**To be done**. In the listing below, find the line containing "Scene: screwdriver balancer" and the line containing "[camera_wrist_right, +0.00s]". Repeat exactly those two lines and every line between them, nothing more.

(Robot control records)
════════
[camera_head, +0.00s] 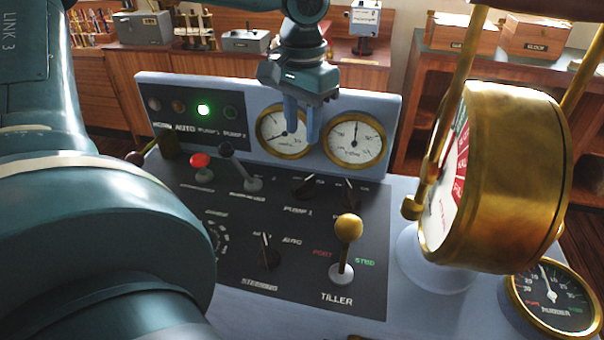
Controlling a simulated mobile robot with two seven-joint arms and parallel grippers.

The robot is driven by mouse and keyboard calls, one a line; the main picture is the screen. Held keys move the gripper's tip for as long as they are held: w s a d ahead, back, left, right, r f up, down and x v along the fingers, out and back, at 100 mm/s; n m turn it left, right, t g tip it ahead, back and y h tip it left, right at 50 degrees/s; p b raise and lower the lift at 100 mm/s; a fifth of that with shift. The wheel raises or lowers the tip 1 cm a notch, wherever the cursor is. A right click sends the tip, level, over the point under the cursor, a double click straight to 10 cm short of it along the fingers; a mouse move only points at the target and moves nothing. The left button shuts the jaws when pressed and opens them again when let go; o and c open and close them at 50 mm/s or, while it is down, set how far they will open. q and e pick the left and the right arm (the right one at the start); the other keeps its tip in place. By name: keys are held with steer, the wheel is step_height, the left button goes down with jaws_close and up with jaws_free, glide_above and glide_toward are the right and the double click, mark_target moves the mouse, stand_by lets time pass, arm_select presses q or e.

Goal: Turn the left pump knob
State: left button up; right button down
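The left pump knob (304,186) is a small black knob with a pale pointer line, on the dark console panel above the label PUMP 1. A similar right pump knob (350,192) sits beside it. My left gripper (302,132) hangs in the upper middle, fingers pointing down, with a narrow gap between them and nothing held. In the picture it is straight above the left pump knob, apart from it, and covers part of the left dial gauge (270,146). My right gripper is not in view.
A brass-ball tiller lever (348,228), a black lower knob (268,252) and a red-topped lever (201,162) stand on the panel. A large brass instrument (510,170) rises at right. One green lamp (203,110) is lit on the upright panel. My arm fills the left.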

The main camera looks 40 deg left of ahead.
════════
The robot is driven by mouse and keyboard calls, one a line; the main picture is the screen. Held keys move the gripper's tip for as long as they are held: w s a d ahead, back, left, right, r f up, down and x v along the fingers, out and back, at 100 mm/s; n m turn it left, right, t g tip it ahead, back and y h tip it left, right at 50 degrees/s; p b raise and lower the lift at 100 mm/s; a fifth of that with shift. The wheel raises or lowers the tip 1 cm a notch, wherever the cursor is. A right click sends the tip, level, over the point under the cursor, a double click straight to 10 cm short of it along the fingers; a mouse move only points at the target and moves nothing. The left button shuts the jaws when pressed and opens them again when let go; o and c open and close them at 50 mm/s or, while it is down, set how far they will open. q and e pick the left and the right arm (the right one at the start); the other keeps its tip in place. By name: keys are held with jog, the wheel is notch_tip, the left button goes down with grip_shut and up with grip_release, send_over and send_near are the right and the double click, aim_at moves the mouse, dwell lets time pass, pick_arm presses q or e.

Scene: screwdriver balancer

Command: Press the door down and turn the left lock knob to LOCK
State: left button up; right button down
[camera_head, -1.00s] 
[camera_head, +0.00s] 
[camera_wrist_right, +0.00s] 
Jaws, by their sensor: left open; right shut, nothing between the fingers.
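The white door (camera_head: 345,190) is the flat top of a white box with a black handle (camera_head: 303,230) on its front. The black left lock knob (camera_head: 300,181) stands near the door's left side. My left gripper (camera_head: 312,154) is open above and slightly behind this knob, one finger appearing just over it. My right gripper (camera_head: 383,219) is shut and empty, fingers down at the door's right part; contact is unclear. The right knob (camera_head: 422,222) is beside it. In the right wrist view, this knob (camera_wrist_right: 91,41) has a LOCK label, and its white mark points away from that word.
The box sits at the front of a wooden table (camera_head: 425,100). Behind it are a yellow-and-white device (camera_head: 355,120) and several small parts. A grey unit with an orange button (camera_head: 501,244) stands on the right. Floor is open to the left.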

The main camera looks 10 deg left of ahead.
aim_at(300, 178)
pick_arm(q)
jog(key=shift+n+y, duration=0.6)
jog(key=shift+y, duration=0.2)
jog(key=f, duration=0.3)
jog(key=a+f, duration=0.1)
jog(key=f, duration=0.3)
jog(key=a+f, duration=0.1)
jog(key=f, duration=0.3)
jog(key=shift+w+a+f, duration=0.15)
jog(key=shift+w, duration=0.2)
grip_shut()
════════
**Written reply**.
Scene: screwdriver balancer

Command: Press the door down and turn the left lock knob to LOCK
State: left button up; right button down
[camera_head, -1.00s] 
[camera_head, +0.00s] 
[camera_wrist_right, +0.00s] 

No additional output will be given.